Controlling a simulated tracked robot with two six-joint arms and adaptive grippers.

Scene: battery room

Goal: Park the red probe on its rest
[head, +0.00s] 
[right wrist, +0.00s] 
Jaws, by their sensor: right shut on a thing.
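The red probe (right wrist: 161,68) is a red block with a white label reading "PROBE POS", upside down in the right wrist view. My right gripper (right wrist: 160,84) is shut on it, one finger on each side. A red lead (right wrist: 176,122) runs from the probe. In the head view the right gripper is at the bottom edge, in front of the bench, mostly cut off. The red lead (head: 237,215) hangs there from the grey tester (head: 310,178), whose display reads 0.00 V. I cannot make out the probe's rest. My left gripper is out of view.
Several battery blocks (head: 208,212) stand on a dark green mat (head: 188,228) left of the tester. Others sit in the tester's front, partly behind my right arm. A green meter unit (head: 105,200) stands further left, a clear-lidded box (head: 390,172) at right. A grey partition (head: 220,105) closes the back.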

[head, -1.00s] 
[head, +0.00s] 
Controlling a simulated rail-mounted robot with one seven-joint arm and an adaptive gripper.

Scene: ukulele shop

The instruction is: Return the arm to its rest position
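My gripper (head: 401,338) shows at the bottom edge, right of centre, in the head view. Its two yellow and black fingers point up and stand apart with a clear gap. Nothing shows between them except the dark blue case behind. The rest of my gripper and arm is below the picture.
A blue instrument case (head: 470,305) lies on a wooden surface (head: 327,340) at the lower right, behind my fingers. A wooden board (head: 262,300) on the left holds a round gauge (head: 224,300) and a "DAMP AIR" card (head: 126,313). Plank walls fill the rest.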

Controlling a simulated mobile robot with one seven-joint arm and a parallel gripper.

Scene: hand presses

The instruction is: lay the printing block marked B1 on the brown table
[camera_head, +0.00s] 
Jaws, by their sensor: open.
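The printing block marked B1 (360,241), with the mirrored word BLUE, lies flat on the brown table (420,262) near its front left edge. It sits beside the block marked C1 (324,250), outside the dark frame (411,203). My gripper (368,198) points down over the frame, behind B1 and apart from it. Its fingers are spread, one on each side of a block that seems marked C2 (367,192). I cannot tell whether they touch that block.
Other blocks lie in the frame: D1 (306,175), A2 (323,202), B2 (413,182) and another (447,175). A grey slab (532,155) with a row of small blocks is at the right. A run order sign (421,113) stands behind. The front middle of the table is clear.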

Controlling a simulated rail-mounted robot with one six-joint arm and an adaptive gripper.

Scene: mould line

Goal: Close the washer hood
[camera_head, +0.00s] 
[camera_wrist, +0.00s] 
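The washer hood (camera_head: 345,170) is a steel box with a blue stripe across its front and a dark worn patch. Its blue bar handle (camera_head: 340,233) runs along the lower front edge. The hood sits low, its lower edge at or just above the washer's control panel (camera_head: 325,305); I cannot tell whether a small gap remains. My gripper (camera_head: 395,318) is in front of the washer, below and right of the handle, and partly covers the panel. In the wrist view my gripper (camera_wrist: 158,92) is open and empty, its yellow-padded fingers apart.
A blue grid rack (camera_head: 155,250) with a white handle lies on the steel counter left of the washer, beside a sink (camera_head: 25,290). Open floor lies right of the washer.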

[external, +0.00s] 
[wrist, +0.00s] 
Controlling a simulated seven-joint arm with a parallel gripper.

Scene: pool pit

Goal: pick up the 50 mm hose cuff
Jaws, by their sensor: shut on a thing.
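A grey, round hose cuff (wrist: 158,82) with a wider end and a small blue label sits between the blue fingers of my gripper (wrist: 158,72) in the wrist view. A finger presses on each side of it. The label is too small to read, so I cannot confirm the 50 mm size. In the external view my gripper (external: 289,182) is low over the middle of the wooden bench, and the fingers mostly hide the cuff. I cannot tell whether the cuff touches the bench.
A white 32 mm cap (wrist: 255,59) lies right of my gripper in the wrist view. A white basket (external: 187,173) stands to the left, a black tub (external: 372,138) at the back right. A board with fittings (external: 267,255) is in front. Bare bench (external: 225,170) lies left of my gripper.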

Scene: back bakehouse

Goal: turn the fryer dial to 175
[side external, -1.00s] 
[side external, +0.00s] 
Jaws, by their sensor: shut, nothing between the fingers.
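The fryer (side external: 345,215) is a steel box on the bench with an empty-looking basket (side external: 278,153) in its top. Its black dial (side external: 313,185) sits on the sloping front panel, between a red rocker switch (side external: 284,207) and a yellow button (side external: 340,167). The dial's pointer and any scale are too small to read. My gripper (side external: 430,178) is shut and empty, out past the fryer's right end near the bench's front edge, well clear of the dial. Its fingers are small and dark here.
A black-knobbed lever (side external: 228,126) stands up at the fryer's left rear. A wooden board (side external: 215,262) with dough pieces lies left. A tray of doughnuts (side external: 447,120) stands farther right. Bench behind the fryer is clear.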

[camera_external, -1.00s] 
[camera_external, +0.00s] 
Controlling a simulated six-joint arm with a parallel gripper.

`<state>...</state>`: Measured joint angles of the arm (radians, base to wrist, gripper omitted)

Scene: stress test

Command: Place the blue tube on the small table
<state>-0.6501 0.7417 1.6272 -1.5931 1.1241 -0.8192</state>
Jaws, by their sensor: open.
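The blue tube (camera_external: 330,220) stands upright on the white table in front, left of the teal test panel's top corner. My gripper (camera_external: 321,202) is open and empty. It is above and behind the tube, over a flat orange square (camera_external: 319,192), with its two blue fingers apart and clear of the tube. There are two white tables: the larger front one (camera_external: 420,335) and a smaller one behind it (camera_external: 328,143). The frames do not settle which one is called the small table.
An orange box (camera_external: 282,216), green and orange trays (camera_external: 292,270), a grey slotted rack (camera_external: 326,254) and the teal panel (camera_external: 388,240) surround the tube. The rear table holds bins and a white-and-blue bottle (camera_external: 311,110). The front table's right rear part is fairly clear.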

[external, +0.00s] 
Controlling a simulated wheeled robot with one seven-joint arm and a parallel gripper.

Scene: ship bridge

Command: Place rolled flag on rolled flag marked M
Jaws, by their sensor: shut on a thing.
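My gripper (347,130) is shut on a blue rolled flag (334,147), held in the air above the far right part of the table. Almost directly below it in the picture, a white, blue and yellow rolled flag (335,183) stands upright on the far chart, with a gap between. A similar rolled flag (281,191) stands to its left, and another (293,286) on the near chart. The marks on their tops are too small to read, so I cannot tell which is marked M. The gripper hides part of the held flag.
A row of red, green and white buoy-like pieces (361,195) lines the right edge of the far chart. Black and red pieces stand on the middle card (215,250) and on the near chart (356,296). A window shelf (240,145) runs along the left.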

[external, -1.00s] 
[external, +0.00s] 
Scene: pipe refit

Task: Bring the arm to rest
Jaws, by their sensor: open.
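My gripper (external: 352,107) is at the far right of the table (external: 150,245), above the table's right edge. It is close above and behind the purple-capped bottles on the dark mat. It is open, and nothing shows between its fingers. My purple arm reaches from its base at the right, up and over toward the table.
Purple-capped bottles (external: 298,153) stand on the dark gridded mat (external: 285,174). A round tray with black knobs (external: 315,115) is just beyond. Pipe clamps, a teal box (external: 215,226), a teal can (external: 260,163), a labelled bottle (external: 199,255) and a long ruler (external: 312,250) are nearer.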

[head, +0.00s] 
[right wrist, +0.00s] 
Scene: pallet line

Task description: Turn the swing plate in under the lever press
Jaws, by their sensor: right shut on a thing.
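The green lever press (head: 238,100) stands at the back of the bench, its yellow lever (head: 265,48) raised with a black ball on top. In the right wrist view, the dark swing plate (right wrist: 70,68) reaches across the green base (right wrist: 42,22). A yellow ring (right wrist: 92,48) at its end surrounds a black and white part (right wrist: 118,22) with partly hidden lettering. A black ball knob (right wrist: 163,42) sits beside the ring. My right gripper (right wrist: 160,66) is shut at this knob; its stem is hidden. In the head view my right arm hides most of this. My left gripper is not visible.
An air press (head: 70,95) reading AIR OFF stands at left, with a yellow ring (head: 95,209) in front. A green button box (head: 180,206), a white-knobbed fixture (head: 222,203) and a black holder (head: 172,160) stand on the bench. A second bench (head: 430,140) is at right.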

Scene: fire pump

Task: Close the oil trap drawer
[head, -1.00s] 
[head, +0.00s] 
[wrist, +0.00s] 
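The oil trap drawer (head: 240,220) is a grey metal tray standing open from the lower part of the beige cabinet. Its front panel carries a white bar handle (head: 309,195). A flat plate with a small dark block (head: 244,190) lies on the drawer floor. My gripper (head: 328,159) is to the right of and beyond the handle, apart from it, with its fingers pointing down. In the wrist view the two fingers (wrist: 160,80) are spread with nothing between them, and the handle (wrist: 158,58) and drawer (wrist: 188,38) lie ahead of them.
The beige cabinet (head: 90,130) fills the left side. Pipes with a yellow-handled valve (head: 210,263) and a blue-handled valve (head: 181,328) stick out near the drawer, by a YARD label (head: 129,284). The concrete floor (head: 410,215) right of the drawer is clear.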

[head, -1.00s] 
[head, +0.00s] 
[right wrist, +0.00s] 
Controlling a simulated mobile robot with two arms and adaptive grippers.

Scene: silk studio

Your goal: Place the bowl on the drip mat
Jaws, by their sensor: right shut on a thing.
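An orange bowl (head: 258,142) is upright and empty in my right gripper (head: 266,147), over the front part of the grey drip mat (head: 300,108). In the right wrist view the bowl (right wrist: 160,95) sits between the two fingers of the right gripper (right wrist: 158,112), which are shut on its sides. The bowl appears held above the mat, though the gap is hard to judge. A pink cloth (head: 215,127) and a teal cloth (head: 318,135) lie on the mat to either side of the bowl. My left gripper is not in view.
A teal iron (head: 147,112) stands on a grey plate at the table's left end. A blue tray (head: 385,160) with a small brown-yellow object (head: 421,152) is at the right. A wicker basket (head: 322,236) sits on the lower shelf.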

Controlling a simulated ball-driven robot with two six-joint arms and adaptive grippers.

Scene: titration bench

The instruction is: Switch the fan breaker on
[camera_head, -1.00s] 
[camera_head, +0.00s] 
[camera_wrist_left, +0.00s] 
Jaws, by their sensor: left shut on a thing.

::::

» **Set exercise**: Check every line of the data above for the string "mobile", and copy those that have it.

» **Task result**:
Controlling a simulated mobile robot with one seven-joint arm and a parallel gripper.
Controlling a simulated mobile robot with two arms and adaptive grippers.

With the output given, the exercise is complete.